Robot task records
====

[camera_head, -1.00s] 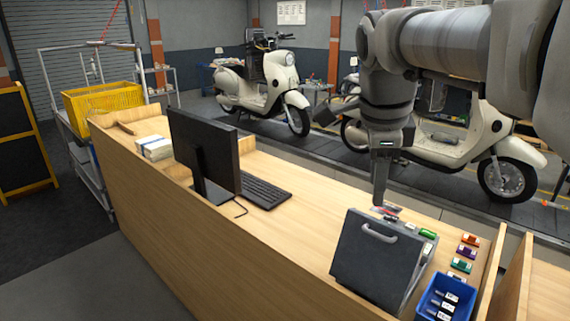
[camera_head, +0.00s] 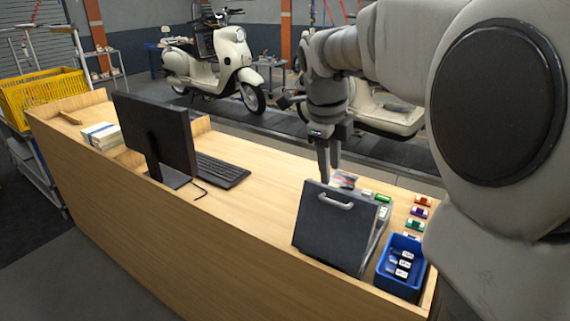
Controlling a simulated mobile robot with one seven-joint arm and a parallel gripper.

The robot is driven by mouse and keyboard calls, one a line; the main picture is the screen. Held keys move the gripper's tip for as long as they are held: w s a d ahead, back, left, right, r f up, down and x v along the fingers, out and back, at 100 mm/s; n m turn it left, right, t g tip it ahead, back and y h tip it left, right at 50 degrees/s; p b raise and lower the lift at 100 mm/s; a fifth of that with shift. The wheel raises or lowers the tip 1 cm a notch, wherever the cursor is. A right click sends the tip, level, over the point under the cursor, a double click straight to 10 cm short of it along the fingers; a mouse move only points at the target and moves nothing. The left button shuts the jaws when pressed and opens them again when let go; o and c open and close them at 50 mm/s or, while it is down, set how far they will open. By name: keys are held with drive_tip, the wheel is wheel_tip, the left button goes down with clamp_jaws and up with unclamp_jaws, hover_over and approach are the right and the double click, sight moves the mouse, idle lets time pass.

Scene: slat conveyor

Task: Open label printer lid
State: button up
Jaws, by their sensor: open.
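The label printer (camera_head: 335,232) is a dark grey box near the right end of the wooden counter. A light grey handle (camera_head: 335,200) sits on the broad dark panel that faces me, which leans back slightly. I cannot tell from this side how far the lid is open. My gripper (camera_head: 329,178) points down just behind the printer's upper left edge, with its fingers open. The fingertips are close to that edge, and I cannot tell whether they touch it. Nothing shows between them.
Left of the printer are a keyboard (camera_head: 219,171) and a monitor (camera_head: 153,136). A blue bin (camera_head: 400,284) of small labelled items stands close to its right. Several coloured pieces (camera_head: 420,212) lie behind the bin. The counter (camera_head: 240,215) between keyboard and printer is clear.

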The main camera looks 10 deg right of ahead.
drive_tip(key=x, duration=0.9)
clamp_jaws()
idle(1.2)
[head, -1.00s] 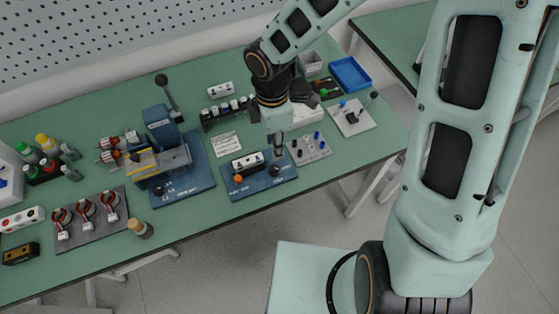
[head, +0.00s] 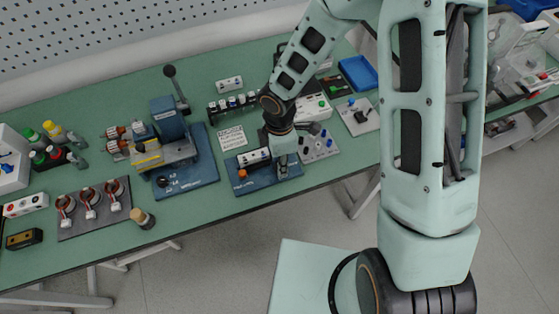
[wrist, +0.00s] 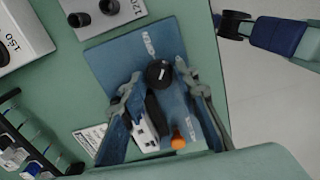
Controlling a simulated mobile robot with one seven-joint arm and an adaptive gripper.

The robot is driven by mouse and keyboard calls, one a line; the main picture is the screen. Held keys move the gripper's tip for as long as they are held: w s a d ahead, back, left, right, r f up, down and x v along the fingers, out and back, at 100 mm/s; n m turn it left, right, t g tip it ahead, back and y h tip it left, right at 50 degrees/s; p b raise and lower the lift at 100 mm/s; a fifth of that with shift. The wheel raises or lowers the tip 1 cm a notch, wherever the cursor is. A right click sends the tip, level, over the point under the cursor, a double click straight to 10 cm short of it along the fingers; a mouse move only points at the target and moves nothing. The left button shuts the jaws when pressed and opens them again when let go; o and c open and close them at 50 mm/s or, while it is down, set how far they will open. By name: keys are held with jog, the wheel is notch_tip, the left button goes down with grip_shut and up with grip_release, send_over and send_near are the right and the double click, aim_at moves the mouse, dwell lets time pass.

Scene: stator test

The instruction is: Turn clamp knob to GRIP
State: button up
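A round black knob (wrist: 159,73) sits on a blue fixture plate (wrist: 110,48) in the wrist view. Small white lettering is on the plate, too small to read surely. A white-topped block (wrist: 148,130) and an orange knob (wrist: 178,141) are on the same plate. My gripper (wrist: 157,76) is open, with its fingertips on either side of the black knob; I cannot tell whether they touch it. In the head view my gripper (head: 282,160) is low over the right part of the fixture plate (head: 258,184), largely hiding the knob. The orange knob (head: 242,173) is to its left.
A grey plate with pegs (head: 319,147) stands close to the right of my gripper. A white label card (head: 232,138) lies behind the fixture. A larger blue fixture (head: 192,181) with a lever is to the left. The bench edge is just in front.

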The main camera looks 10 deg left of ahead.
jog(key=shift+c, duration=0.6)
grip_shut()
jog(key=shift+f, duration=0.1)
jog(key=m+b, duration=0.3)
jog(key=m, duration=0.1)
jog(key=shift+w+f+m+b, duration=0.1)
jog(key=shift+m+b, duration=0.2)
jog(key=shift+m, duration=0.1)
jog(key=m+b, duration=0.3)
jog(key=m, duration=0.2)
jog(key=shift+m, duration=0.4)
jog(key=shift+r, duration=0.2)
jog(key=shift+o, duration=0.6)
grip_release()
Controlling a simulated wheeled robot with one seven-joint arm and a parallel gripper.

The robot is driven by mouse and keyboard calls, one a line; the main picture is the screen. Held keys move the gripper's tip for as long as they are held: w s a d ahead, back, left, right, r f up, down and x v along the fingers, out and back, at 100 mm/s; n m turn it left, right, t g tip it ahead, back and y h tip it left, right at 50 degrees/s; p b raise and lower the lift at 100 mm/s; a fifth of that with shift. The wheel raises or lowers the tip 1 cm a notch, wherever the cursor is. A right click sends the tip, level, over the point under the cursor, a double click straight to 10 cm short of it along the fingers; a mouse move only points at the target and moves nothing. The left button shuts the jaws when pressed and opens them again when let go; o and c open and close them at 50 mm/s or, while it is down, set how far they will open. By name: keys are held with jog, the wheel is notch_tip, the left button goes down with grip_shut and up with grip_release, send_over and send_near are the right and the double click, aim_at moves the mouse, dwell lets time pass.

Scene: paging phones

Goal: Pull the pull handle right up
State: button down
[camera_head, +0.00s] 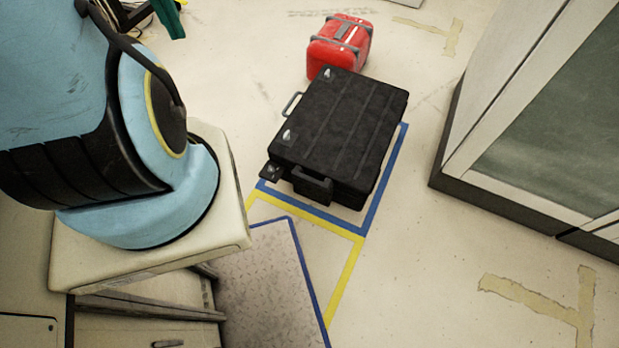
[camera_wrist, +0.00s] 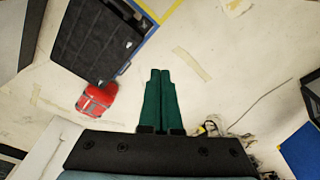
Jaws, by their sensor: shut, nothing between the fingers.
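A black case (camera_head: 341,130) lies flat on the floor in the head view. A black handle (camera_head: 313,187) is on its near end and a grey handle (camera_head: 291,104) is on its left side. I cannot tell which is the pull handle. The case also shows at the upper left of the wrist view (camera_wrist: 88,40), without a clear view of its handles. My gripper (camera_wrist: 160,72) has green fingers, shut together and empty, well apart from the case. In the head view only a green part of it shows at the top left edge.
A red case (camera_head: 340,45) stands just beyond the black case. Blue tape (camera_head: 385,180) marks the floor around it. A metal plate (camera_head: 262,285) lies nearer, and a large cabinet (camera_head: 540,120) stands at the right. The floor between case and cabinet is clear.

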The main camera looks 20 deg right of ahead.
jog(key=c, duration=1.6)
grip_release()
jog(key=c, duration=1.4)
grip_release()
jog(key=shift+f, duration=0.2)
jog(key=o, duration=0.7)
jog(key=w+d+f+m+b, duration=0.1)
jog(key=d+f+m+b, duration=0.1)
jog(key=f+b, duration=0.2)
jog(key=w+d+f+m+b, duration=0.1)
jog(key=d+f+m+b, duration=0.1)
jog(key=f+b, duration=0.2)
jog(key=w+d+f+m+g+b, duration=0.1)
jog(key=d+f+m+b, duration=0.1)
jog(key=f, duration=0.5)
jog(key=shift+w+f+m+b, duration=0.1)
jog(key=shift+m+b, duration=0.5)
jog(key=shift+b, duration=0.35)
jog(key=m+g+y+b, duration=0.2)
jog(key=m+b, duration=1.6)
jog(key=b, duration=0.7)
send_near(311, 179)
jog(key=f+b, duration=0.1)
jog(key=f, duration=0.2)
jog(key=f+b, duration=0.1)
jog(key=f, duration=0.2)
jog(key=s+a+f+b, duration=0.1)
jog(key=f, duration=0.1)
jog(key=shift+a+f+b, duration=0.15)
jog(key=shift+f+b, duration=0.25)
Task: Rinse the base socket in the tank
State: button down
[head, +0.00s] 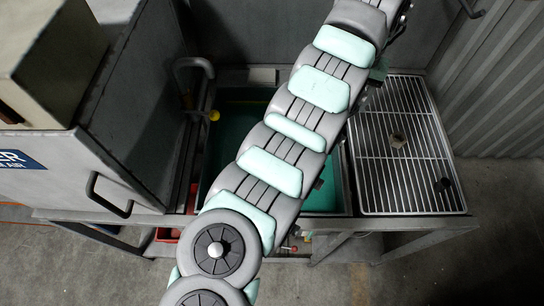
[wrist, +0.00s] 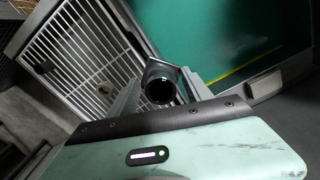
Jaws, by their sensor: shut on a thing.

====

WRITTEN TASK:
Return every line of the records exactly as given, pictures excluded.

EXERCISE ANSWER:
[camera_head, -1.00s] 
[camera_head, +0.00s] 
Controlling a simulated mobile robot with one seven-joint arm and a parallel gripper.

The robot is driven by mouse and keyboard calls, one a line; the main picture is the screen. Held keys move the gripper's tip for as long as they are held: w s a d ahead, back, left, right, r f up, down and x v along the fingers, out and back, at 100 mm/s; n m turn it left, right, t g tip it ahead, back and y h tip it left, right at 50 degrees/s; p b raise and lower the lift at 100 mm/s; a fifth of that with shift. The wheel raises or lowers the tip 1 cm a notch, wherever the cursor is. A right click sends the tip, level, over the point under the cursor, a double click straight to 10 cm short of it along the fingers; a mouse move only points at the target and moves nothing. The left button shuts the jaws when pressed and opens them again when let go; o and c open and close them at 50 mm/s or, while it is down, set how far they will open. By name: keys are held with drive_tip, the wheel is wheel_tip, the left button goes down with clamp_jaws and up with unclamp_jaws, hover_over and approach are the right and the double click, sight moves the mouse, idle lets time pass.

Scene: slat conveyor

Task: Open label printer lid
State: button up
Jaws, by their sensor: open.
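The label printer (camera_head: 335,232) is a dark grey box near the right end of the wooden counter. A light grey handle (camera_head: 335,200) sits on the broad dark panel that faces me, which leans back slightly. I cannot tell from this side how far the lid is open. My gripper (camera_head: 329,178) points down just behind the printer's upper left edge, with its fingers open. The fingertips are close to that edge, and I cannot tell whether they touch it. Nothing shows between them.
Left of the printer are a keyboard (camera_head: 219,171) and a monitor (camera_head: 153,136). A blue bin (camera_head: 400,284) of small labelled items stands close to its right. Several coloured pieces (camera_head: 420,212) lie behind the bin. The counter (camera_head: 240,215) between keyboard and printer is clear.

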The main camera looks 10 deg right of ahead.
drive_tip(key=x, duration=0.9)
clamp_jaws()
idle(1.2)
[head, -1.00s] 
[head, +0.00s] 
[wrist, +0.00s] 
Controlling a simulated mobile robot with one seven-joint arm and an adaptive gripper.

The robot is driven by mouse and keyboard calls, one a line; the main picture is the screen. Held keys move the gripper's tip for as long as they are held: w s a d ahead, back, left, right, r f up, down and x v along the fingers, out and back, at 100 mm/s; n m turn it left, right, t g tip it ahead, back and y h tip it left, right at 50 degrees/s; p b raise and lower the lift at 100 mm/s; a fifth of that with shift. The wheel raises or lowers the tip 1 cm a notch, wherever the cursor is. A right click sends the tip, level, over the point under the cursor, a double click straight to 10 cm short of it along the fingers; a mouse move only points at the target and moves nothing. The left button shuts the jaws when pressed and opens them again when let go; o and c open and close them at 50 mm/s or, while it is down, set how far they will open. By name: keys are held with jog, the wheel is notch_tip, the left button goes down with grip_shut and up with grip_release, send_over and send_near are the right and the double click, aim_at moves the mouse, dwell lets time pass.

Scene: stator test

The instruction is: Turn clamp knob to GRIP
State: button up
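A round black knob (wrist: 159,73) sits on a blue fixture plate (wrist: 110,48) in the wrist view. Small white lettering is on the plate, too small to read surely. A white-topped block (wrist: 148,130) and an orange knob (wrist: 178,141) are on the same plate. My gripper (wrist: 157,76) is open, with its fingertips on either side of the black knob; I cannot tell whether they touch it. In the head view my gripper (head: 282,160) is low over the right part of the fixture plate (head: 258,184), largely hiding the knob. The orange knob (head: 242,173) is to its left.
A grey plate with pegs (head: 319,147) stands close to the right of my gripper. A white label card (head: 232,138) lies behind the fixture. A larger blue fixture (head: 192,181) with a lever is to the left. The bench edge is just in front.

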The main camera looks 10 deg left of ahead.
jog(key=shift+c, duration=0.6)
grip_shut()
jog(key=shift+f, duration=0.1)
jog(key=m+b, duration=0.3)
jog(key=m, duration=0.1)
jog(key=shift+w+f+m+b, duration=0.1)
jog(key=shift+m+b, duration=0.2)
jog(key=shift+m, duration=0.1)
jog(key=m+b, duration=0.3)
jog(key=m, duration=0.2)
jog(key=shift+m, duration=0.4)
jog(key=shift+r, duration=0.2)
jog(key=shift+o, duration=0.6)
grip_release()
Controlling a simulated wheeled robot with one seven-joint arm and a parallel gripper.

The robot is driven by mouse and keyboard calls, one a line; the main picture is the screen. Held keys move the gripper's tip for as long as they are held: w s a d ahead, back, left, right, r f up, down and x v along the fingers, out and back, at 100 mm/s; n m turn it left, right, t g tip it ahead, back and y h tip it left, right at 50 degrees/s; p b raise and lower the lift at 100 mm/s; a fifth of that with shift. The wheel raises or lowers the tip 1 cm a notch, wherever the cursor is. A right click sends the tip, level, over the point under the cursor, a double click straight to 10 cm short of it along the fingers; a mouse move only points at the target and moves nothing. The left button shuts the jaws when pressed and opens them again when let go; o and c open and close them at 50 mm/s or, while it is down, set how far they will open. By name: keys are held with jog, the wheel is notch_tip, the left button goes down with grip_shut and up with grip_release, send_over and send_near are the right and the double click, aim_at moves the mouse, dwell lets time pass.

Scene: paging phones

Goal: Pull the pull handle right up
State: button down
[camera_head, +0.00s] 
[camera_wrist, +0.00s] 
Jaws, by their sensor: shut, nothing between the fingers.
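A black case (camera_head: 341,130) lies flat on the floor in the head view. A black handle (camera_head: 313,187) is on its near end and a grey handle (camera_head: 291,104) is on its left side. I cannot tell which is the pull handle. The case also shows at the upper left of the wrist view (camera_wrist: 88,40), without a clear view of its handles. My gripper (camera_wrist: 160,72) has green fingers, shut together and empty, well apart from the case. In the head view only a green part of it shows at the top left edge.
A red case (camera_head: 340,45) stands just beyond the black case. Blue tape (camera_head: 385,180) marks the floor around it. A metal plate (camera_head: 262,285) lies nearer, and a large cabinet (camera_head: 540,120) stands at the right. The floor between case and cabinet is clear.

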The main camera looks 20 deg right of ahead.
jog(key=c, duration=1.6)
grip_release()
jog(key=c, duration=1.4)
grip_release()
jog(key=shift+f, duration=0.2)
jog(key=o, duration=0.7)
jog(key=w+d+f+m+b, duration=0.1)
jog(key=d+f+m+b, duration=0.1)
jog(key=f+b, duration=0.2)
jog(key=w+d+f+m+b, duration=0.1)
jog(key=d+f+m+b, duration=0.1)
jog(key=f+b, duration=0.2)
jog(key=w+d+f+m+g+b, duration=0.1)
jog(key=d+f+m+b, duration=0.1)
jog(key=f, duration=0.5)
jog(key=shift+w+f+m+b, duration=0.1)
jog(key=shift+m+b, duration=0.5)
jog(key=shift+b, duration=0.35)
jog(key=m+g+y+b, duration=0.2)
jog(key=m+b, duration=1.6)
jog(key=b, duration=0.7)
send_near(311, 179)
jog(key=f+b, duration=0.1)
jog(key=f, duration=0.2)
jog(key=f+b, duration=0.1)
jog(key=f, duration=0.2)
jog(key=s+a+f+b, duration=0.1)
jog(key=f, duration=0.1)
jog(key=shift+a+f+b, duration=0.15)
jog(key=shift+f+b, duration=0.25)
Task: Rinse the base socket in the tank
State: button down
[head, +0.00s] 
[wrist, +0.00s] 
Jaws, by their sensor: shut on a thing.

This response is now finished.